The books are wide ranging in their scope, the trip along the south coast to the Bay of Biscay was so accurately written, sailors used to navigate by the childs book ‘Peter Duck’, from the lakes, to the broads, to tidal water near Pin Mill. Children were taught how to light fires by reading what Susan did to start her legendary fires and fireplaces, how to air an houseboat, although I never saw a Primus, I knew I would never be able to light one, I am not nearly as domesticated as Susan. We were taught how to make rudimentary tents by hanging a rope from two trees with some canvas over the top and stones holding it open, how to make charcoal, what dissolves gold – aqua regia if you are interested, and learnt semaphore, patterans and leading lights.

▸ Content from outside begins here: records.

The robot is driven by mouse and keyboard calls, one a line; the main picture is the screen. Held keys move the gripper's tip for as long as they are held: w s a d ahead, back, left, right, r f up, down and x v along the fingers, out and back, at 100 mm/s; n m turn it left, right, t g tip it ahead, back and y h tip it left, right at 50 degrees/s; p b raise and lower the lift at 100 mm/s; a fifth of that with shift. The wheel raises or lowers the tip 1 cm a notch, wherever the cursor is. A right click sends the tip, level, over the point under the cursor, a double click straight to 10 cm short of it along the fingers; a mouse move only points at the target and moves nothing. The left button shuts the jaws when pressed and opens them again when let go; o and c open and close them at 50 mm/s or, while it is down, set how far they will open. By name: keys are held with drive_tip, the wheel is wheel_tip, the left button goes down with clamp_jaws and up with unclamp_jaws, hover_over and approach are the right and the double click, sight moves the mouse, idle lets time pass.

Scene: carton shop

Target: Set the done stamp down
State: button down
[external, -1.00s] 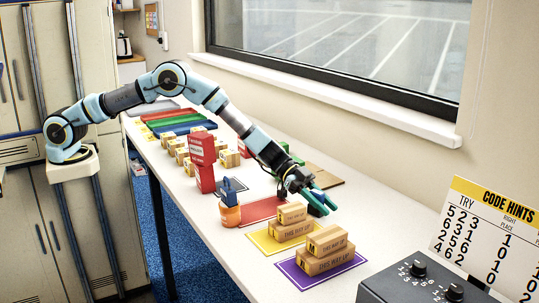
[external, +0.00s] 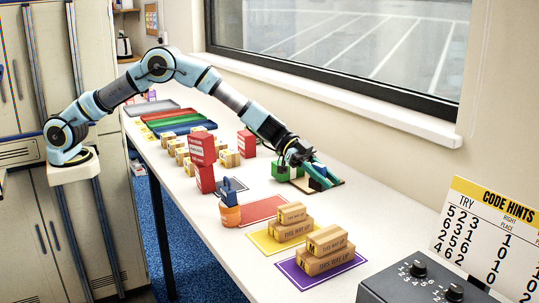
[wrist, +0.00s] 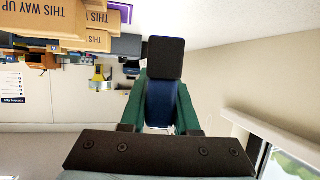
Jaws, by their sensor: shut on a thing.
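My gripper (external: 318,174) has green fingers and is shut on the done stamp. In the wrist view the stamp's dark blue body (wrist: 161,100) sits between the fingers, with a black block (wrist: 166,57) at its far end. In the external view only a small dark part of the stamp (external: 317,185) shows at the fingers. The gripper is at or just above a brown board (external: 336,184) by the window side of the table. I cannot tell whether the stamp touches the board.
A green object (external: 281,172) stands just left of the gripper. Carton stacks stand on a yellow mat (external: 262,243) and a purple mat (external: 300,281) nearer the camera.

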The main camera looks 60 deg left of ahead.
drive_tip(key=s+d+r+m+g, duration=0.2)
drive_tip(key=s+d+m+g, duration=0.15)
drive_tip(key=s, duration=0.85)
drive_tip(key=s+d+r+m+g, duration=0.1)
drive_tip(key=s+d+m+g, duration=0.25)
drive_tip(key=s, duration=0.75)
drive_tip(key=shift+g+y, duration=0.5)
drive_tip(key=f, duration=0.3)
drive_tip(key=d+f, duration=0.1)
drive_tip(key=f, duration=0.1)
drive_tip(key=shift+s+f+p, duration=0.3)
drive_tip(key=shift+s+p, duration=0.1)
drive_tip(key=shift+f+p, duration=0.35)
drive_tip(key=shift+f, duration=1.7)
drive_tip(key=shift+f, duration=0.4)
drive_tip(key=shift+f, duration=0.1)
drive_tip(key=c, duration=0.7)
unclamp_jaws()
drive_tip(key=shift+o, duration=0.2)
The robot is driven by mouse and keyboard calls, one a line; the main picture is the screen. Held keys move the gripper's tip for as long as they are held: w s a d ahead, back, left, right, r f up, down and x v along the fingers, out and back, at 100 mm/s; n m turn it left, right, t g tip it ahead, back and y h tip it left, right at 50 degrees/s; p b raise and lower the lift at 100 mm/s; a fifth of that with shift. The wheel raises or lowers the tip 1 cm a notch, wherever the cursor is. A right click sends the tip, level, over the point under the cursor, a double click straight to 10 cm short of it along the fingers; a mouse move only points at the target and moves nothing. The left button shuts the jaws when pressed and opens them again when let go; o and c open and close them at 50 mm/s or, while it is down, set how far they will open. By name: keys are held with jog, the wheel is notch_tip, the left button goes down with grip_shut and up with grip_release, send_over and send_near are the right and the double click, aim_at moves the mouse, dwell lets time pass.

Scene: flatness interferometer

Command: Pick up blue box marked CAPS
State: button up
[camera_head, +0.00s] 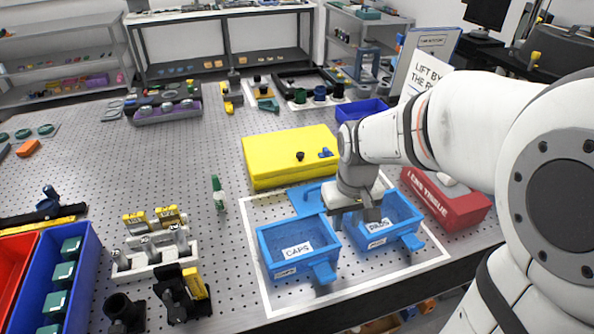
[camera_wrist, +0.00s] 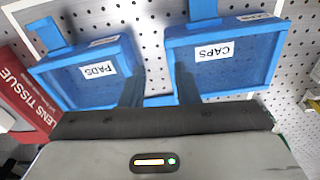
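The blue box marked CAPS (camera_head: 299,250) stands on the perforated table inside a white outline. It is open-topped, with a tab at its front; it also shows in the wrist view at upper right (camera_wrist: 222,72). A similar blue box marked PADS (camera_head: 385,228) stands to its right. My gripper (camera_head: 356,214) is above the gap between the two boxes. In the wrist view its fingers (camera_wrist: 158,80) are apart with nothing held between them, the right finger overlapping the near left corner of the CAPS box. Contact cannot be told.
A yellow box (camera_head: 290,155) lies behind the blue boxes, and a red LENS TISSUE box (camera_head: 446,200) stands to the right. A grey-white holder with yellow-topped parts (camera_head: 155,250) is at left. A small green-and-white item (camera_head: 218,193) stands between.

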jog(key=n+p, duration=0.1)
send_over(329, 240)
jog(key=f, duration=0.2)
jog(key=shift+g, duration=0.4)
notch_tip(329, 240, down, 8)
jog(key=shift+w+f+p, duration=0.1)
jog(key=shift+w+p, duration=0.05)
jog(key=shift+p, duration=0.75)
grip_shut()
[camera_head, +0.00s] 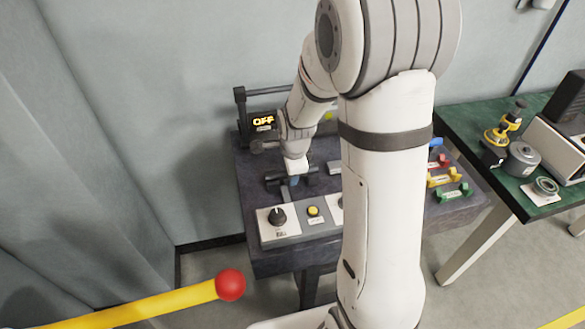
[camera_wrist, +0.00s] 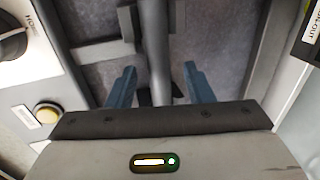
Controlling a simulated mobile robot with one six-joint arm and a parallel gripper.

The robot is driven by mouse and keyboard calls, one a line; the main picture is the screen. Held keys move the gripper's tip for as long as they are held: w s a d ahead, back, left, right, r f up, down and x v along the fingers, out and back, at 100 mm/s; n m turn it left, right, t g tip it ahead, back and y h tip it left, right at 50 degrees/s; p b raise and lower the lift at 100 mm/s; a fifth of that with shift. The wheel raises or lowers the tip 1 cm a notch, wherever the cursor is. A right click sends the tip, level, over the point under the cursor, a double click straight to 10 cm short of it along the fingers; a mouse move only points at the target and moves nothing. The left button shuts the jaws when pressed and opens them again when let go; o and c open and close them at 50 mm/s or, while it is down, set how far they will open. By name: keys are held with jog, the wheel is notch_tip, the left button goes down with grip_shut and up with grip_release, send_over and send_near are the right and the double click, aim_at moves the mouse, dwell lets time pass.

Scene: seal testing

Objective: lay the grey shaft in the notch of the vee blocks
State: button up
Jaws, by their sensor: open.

You may laugh at the carrier pigeons, the telegrams, the knicker bockers and stockings, knitted caps and the ‘Come on old chap’ bucking up that goes along, but how many children would be able to play outside now with the Mister Mate being a 9 or 10 year old girl in charge of the cooking, and not seeing their parents from one day to the next? The summers are long, hot and filled with holiday tasks, brothers and sisters are separated at boarding schools meeting up on trains to their vacations.
Dan brought me a boxed set of Swallows and Amazons for my birthday. I am pining for them, I am pining for a lot of my beloved books, which are now on their way to Melbourne. When we start living in our flat, I know that I will not be able to unpack all of the books I have packed, but Arthur Ransome’s 12 books about childhood jollys and games will be the first ones I look for. They have been a part of my life for over 25 years, if you don’t read and love books you won’t understand this sentance, but they truly are companions, friends. As soon as you open a familiar book, even though you have read it before and know the story inside out, you know that you are in safe hands – it takes you away from where you are now. A good book, a comfy chair and a log fire, is absolute bliss. I am lost to the world when I read, totally absorbed in the story, coming up for air, blinking in disorientation.
I hope my little blog makes you all smile, takes you away from where you are, cheers you up. I’m off to see if I can download Swallows and Amazons as an audio book, to assuage my craving.